On a semi-relate note. Most intelligent kids I went to school with never touched drugs and still to do this day they never touched them. There have been a few surprises since, a few smart kids lost their way and a few previously unintelligent kids got their act together, but things were as they seemed in high school for me. If you looked like a stoner you were one and visa versa.
 

Brigandier

Diamond Member
Feb 12, 2008
4,394
2
81
I think Skoorb asked a a very legitimate question.

But I also think that we must make a very big distinction between an addictive drug in the opiate class and a mere feel good drug like marijuana that is non addictive.

Worse yet, among the non thinking, there is a tendency to conclude if the Government is wrong about pot, its wrong about heroin.

If we examine the overall history of the criminalization of of pot, its all due to an after though of a fellow named Anslinger who had no rational basis to make the discrimination. Should we always be trapped in the past, and never learn a damn thing?

As someone who grew up in the days of sex, drugs, and rockin roll, I feel strongly that we would have had far less hard drug use if pot were legal.
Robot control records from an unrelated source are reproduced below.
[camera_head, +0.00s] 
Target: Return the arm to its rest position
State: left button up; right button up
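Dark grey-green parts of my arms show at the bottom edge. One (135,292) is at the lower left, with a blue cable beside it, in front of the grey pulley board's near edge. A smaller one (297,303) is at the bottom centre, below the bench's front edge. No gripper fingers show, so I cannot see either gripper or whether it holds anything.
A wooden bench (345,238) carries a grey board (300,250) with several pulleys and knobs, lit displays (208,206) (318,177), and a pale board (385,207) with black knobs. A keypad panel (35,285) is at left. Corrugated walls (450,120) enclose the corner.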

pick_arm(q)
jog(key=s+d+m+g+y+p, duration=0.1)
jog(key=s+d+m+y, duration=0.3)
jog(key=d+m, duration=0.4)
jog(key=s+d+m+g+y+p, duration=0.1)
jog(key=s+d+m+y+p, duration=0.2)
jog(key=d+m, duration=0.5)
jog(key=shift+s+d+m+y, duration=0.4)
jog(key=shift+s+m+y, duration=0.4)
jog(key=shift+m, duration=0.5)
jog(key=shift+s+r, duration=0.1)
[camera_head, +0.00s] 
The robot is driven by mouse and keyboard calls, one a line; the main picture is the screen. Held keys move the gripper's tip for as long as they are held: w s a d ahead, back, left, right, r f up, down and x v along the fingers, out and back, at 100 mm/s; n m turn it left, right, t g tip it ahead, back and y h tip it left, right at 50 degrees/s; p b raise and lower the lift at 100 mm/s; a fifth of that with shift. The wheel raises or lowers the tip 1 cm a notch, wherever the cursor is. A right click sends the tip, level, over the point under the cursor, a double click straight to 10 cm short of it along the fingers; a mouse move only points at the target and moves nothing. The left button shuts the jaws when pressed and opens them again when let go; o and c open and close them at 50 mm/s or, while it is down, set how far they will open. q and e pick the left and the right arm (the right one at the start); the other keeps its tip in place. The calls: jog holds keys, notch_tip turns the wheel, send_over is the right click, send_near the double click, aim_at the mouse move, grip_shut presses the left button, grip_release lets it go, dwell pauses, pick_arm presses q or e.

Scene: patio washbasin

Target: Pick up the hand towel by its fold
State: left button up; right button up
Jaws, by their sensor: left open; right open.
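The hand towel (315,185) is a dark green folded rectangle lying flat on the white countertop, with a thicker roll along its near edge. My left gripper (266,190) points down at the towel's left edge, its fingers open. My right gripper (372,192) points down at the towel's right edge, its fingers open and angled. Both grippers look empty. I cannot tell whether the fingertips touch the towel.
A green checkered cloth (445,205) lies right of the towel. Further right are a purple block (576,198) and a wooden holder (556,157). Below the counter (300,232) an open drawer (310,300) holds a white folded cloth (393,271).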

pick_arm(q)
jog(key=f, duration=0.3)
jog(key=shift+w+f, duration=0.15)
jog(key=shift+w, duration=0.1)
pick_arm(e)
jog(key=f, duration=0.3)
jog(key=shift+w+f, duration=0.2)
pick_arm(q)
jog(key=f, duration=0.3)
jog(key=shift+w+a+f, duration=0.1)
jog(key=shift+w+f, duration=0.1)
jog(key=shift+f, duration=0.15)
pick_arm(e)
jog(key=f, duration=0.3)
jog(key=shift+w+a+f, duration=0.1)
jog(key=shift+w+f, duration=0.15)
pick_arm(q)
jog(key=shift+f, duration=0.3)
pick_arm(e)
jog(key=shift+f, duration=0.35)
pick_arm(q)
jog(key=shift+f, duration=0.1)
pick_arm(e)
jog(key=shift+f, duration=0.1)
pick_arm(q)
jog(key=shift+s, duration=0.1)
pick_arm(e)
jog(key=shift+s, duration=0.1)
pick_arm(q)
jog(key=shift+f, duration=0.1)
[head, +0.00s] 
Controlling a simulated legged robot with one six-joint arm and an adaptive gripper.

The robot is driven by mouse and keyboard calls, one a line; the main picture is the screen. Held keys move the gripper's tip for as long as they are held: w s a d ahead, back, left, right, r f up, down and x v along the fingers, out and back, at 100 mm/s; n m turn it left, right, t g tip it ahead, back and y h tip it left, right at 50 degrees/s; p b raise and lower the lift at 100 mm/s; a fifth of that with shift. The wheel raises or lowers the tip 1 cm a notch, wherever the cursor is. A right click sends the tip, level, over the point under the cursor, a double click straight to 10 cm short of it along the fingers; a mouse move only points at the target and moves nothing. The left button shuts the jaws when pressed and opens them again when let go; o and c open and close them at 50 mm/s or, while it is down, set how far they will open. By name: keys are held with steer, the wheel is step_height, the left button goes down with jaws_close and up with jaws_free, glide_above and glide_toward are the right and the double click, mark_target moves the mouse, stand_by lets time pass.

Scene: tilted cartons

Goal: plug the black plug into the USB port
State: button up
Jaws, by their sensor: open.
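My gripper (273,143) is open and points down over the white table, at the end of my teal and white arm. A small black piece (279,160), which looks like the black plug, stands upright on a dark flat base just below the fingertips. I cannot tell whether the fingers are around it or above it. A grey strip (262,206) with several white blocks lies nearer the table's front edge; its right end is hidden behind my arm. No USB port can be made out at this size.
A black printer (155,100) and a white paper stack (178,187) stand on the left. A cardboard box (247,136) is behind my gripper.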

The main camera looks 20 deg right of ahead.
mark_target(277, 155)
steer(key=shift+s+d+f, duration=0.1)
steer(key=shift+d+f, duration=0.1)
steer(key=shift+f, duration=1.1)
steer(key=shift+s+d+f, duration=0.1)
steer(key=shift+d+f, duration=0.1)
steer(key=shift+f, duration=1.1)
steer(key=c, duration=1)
The government is wrong about heroin, those people need serious treatment, not jailtime. It's unfortunate that the mental health infrastructure is simply not up to the task. Perhaps if we spent less on prisons and more on rehab facilities we could see some change in this country. Under the rug, they suffocate, at least give them a chance to breathe. Hard drug use need not be legalized, but decriminalized with stipulations that recurring offences have to submit to a program.

People are still going to die from hard drugs, yes, but people die, and those people dying is what prevents someone from trying drugs moreso than any law.